Let's take a look at three Welch classes later this month.

These classes are definitely recommend for what ails you. First up, on April 27th, Claire Twose starts out with "Expert Searching in Public Health". I spoke with our always-thoughtful Claire who said "in public health there's a huge need for resources beyond pure electronic data." Specifically, she'll look into "grey literature." Essentially grey lit. refers to those recent nuggets which are not immediately transparent to the naked research eye, items you can't find through conventional search methods. All the more reason to take Claire's class, sez Alonzo.  

Here's the info on Claire's class:

April 27th

School of Public Health, Becton-Dickinson Rm. 1020, 12:15pm - 1:30pm. No Reg. Req.
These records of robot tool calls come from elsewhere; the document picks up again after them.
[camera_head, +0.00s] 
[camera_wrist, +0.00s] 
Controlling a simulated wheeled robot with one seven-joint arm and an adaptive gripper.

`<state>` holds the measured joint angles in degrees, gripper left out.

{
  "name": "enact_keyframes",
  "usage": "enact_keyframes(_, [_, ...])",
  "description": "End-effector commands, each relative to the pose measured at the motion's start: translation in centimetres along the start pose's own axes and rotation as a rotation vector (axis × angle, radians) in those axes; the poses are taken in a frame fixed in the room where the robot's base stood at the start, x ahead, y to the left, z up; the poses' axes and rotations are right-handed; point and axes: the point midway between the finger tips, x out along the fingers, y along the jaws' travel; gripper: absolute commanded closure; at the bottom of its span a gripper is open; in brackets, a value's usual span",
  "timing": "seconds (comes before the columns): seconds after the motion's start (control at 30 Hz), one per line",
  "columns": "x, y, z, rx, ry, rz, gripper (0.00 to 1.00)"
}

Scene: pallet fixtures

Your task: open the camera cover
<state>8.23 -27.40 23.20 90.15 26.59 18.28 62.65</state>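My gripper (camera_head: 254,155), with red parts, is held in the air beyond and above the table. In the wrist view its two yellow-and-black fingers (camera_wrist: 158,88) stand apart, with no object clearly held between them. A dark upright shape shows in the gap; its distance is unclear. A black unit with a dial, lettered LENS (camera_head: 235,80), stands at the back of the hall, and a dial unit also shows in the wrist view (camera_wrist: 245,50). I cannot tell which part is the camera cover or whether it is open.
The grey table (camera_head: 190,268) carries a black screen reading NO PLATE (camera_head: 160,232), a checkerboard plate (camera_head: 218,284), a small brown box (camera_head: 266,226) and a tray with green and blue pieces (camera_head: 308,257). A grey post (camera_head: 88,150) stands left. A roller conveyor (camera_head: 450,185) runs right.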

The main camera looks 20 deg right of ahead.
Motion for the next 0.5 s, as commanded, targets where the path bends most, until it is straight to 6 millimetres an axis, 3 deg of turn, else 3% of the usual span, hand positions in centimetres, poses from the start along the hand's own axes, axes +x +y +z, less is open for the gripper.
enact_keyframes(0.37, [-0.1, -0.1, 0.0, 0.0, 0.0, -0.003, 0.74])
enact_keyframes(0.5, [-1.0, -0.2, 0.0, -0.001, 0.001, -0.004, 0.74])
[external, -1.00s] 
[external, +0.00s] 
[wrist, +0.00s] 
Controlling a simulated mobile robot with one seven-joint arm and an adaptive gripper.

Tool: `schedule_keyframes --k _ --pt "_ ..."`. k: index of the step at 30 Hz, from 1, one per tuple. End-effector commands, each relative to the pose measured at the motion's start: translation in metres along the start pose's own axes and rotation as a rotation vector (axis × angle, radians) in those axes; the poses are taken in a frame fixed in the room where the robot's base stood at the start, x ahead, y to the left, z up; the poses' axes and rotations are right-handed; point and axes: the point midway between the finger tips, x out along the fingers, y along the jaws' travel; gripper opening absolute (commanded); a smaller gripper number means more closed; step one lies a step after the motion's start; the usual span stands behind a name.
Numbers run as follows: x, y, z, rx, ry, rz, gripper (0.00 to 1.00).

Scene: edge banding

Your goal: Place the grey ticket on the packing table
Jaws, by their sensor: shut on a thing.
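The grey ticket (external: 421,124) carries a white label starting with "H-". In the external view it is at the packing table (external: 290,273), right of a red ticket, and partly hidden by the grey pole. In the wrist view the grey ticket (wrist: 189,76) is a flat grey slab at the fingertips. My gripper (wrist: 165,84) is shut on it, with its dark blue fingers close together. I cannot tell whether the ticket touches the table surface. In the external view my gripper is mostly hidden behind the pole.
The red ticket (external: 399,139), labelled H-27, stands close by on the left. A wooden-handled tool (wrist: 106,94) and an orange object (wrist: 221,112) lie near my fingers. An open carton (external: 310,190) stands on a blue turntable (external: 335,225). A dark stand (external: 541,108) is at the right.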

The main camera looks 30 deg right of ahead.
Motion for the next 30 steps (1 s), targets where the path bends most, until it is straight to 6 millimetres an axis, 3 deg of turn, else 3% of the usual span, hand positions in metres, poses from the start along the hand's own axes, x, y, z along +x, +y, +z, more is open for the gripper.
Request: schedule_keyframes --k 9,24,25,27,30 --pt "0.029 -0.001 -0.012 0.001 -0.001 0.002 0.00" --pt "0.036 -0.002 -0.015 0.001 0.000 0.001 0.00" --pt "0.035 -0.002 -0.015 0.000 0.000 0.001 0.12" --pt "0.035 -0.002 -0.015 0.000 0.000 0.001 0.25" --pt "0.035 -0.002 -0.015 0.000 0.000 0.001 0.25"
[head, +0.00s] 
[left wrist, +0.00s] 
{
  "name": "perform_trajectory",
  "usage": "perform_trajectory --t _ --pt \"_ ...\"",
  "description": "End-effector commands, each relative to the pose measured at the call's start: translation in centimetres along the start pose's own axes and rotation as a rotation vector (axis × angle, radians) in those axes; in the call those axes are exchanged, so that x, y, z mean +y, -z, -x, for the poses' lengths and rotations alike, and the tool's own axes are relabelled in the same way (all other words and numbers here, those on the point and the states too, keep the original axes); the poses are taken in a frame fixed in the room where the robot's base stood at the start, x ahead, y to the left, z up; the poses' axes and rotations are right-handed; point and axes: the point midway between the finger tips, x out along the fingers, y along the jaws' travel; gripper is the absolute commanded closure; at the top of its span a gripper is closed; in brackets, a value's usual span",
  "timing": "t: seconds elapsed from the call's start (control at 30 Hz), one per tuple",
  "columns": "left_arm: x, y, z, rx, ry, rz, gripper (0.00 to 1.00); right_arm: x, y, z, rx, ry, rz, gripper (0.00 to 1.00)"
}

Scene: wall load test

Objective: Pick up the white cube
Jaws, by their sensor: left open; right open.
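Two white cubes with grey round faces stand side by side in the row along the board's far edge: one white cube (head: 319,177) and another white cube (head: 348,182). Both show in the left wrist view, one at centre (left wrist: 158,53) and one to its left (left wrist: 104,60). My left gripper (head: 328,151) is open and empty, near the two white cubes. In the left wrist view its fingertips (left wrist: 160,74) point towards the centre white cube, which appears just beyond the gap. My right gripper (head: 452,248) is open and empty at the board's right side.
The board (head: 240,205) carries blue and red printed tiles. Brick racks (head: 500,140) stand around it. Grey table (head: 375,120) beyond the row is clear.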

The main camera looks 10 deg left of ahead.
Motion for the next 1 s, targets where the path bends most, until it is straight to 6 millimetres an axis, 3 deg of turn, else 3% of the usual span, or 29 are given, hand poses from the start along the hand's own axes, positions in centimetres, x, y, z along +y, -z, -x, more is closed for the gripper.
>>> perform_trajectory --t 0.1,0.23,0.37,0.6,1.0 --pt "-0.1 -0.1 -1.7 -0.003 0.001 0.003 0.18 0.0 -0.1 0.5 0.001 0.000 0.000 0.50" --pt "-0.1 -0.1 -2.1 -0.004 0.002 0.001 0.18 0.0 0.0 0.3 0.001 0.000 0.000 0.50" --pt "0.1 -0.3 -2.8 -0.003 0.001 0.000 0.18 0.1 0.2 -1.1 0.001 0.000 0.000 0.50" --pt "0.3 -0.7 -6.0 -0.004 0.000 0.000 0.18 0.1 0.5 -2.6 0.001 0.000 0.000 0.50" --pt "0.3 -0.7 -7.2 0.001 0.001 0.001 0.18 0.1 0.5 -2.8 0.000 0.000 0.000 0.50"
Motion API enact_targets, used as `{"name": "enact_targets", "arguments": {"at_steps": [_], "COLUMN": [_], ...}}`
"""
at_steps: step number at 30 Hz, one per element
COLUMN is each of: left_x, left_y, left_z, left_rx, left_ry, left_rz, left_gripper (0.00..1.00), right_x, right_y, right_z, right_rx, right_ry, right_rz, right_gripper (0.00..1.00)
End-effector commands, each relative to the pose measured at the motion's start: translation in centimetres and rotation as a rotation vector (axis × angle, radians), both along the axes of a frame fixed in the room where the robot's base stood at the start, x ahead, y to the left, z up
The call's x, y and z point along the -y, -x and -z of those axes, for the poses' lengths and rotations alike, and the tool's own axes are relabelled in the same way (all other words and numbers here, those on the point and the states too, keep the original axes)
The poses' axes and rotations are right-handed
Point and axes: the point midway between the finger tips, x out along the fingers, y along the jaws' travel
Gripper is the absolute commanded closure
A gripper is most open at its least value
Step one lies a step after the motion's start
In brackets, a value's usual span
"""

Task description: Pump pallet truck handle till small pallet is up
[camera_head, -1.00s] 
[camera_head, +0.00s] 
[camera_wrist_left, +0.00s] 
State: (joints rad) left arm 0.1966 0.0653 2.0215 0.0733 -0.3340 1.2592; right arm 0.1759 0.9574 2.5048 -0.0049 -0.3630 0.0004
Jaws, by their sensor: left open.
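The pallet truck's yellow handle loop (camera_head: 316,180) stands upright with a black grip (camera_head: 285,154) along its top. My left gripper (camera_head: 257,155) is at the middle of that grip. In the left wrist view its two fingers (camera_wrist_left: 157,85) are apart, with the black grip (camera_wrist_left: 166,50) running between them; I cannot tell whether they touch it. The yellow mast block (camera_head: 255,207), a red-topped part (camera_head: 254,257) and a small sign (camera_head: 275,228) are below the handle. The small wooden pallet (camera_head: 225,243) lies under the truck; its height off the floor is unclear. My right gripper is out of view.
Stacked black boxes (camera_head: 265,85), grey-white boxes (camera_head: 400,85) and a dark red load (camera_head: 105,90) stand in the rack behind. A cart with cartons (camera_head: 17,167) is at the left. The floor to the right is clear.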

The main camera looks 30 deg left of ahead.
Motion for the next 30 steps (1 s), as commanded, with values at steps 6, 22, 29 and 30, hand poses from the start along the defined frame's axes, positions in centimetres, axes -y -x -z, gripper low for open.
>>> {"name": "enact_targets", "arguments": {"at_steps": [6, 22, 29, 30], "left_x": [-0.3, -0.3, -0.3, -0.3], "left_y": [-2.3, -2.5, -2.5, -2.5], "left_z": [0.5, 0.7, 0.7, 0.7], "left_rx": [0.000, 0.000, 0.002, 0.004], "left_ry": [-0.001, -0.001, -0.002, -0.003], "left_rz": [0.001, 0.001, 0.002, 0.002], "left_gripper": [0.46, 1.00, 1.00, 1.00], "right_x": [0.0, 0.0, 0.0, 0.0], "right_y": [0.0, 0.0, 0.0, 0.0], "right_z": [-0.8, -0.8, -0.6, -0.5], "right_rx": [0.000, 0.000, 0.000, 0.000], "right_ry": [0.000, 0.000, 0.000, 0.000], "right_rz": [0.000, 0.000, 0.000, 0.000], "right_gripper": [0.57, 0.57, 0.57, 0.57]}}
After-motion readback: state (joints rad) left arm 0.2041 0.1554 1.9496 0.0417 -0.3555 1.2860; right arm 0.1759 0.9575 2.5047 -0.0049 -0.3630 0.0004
Need more info: 955-7559

Lori Rosman's confesses that her "Pubmed: Search Like a Pro" will focus on "using the functionality that Pubmed offers." Lori says it will be an introduction to the Features you can use to define, limit or expand your searches. Previously this has been a 2 to 3 hr. class. Obviously patrons will get a more stream-lined edition. But with Lori, patrons will always get a detailed, organized class that is sure to get everyone off and running.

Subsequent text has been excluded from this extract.